What’s in a name: the nationally misidentified holiday

Similar

Image
Posted Wednesday, February 16, 2011 - 5:14pm

The most uncontroversial holiday in February is also the most misidentified. The history of this ordinary holiday is not its history at all, but one we have created to explain this most patriotic day. With links to famous Americans and federal involvement, “President’s Day” (or Presidents’ Day or even Presidents Day) may not be the holiday celebrated on the 21st.

To get to the truth behind President’s Day, we must start with another holiday observed only in spirit, federally. Unless you live in Alabama or one of the few other states where Washington’s Birthday is celebrated on Feb. 22, you may only know it exists by looking at a calendar. Washington’s Birthday was once the most revered American holiday barely taking second place only to the Fourth of July. The celebrated day was named a federal holiday in 1885 by President Arthur and set on Feb. 22. The day had long been celebrated by many states before 1885, but now it was official.

In 1968, legislation named the Uniform Holiday Bill was passed in order to give federal employees more three-day weekends and moved fixed holidays such as Memorial Day and Veterans Day, along with Washington’s Birthday to Mondays and established Columbus Day. Veterans Day was eventually restored to Nov. 11, but Washington’s Birthday stayed as the third Monday in February. But wait, President’s Day is the third Monday in February! It turns out that a section of the 1968 Bill called for Washington’s Birthday to combine with Lincoln’s Birthday (Feb. 12) and be newly named “President’s Day” but it did not pass along with the rest of the bill.

Rep. William McCulloch stated, “It was the collective judgment of the Committee on the Judiciary that this [naming the day “President’s Day”] would be unwise. Certainly, not all presidents are held in the same high esteem as the Father of our Country.” According to McCulloch, the political reasons for the decision are that, “There are many who are not inclined to pay their respects to certain presidents. Moreover, it is probable that the members of one political party would not relish honoring a president from the other political party whether he was in office, no matter how outstanding history may find his leadership.”

Officially the name of the “Third-Monday-in-February Day” holiday is Washington’s Birthday and is the day we observe the birthday of “The Father of Our Country”—officially. Federal holidays are one thing, but state holidays are entirely another matter. There is no such thing as a national holiday in America, mainly because of the way the Constitution is interpreted with state’s rights and everything (this means that a state is not required to observe a holiday even if it commemorates the birth of our nation).

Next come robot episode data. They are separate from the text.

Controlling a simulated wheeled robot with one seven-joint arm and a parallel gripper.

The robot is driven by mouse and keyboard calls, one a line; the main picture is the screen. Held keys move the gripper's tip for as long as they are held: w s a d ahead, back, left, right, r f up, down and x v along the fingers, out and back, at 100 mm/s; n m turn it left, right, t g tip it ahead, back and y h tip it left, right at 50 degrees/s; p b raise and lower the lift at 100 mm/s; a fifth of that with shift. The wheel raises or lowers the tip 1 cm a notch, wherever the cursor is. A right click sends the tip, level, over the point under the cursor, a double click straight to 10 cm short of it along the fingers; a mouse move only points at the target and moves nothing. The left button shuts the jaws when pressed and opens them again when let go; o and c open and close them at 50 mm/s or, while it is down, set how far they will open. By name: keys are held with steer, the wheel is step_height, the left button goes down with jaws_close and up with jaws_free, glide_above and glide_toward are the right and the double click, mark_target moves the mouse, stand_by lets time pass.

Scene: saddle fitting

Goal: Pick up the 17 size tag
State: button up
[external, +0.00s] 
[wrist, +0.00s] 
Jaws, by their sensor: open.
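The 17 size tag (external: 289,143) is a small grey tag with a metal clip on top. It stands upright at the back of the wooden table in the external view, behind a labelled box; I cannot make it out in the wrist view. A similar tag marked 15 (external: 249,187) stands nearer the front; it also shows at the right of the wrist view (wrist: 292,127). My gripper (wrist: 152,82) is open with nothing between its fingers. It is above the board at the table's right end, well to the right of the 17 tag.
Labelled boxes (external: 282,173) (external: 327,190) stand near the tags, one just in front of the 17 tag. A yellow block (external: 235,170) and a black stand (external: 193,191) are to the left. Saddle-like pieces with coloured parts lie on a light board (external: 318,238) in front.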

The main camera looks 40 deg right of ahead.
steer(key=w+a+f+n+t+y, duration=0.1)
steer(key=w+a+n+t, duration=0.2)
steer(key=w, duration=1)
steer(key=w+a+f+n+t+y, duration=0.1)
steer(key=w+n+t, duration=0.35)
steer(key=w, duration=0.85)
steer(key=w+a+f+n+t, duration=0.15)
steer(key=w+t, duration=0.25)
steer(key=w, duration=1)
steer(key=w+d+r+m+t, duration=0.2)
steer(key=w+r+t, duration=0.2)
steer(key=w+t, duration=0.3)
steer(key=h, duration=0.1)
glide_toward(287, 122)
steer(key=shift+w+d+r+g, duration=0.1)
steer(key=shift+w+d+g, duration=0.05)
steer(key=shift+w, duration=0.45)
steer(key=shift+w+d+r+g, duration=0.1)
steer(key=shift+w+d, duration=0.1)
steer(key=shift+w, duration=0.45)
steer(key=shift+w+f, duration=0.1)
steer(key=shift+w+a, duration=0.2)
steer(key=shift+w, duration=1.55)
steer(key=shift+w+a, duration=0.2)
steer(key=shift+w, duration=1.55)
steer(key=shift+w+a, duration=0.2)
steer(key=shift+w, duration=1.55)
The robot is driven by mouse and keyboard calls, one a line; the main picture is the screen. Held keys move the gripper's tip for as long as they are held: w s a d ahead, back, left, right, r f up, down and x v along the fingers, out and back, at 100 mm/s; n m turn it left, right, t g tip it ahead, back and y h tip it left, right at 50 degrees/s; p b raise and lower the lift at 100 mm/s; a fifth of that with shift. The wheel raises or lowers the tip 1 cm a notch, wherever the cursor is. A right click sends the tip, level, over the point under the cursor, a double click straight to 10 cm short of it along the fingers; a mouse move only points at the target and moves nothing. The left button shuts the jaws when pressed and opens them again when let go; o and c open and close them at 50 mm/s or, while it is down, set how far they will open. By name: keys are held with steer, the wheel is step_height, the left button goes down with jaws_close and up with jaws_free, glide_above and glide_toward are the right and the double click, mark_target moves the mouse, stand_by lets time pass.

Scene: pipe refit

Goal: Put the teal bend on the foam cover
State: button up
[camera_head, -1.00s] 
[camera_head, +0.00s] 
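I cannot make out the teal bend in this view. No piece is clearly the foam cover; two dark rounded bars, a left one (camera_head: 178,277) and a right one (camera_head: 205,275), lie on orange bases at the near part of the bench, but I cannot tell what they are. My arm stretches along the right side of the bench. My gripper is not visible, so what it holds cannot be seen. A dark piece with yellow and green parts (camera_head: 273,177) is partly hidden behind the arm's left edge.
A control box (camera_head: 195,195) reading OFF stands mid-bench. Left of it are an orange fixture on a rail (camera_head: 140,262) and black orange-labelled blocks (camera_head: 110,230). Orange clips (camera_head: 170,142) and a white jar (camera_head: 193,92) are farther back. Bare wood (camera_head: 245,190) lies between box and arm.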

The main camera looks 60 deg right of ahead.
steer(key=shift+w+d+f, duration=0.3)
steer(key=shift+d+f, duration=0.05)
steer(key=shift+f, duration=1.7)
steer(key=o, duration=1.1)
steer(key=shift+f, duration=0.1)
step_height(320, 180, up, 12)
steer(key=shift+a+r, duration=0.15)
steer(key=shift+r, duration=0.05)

The 1968 Bill only changed the previously named holidays for federal government employees, not for state employees or students. When a holiday is established by the federal government, states may choose to recognize that holiday or ignore it though most states do recognize federal holidays. Some states as California, Idaho and Texas choose to observe Washington’s Birthday the way the 1968 Bill intended, but they changed the name to President’s Day. Some states choose to use President’s Day as a combination of Lincoln’s Birthday and Washington’s Birthday (Alabama celebrates President’s Day as the combination of George Washington’s Birthday and Thomas Jefferson’s Birthday, though Jefferson was born in April). Other states choose to keep to the original holiday schedule while some “go all out” and celebrate Lincoln’s Birthday, Washington’s Birthday AND President’s Day.

Whether celebrating the birthdays of one or more men who have shaped this nation or commemorating great Americans, Washington’s Birthday (federally) or President’s Day (state-wise) is a day to remember if not for its history, then for the fact it gives us a reason not to go to school or work. What will you celebrate on Monday?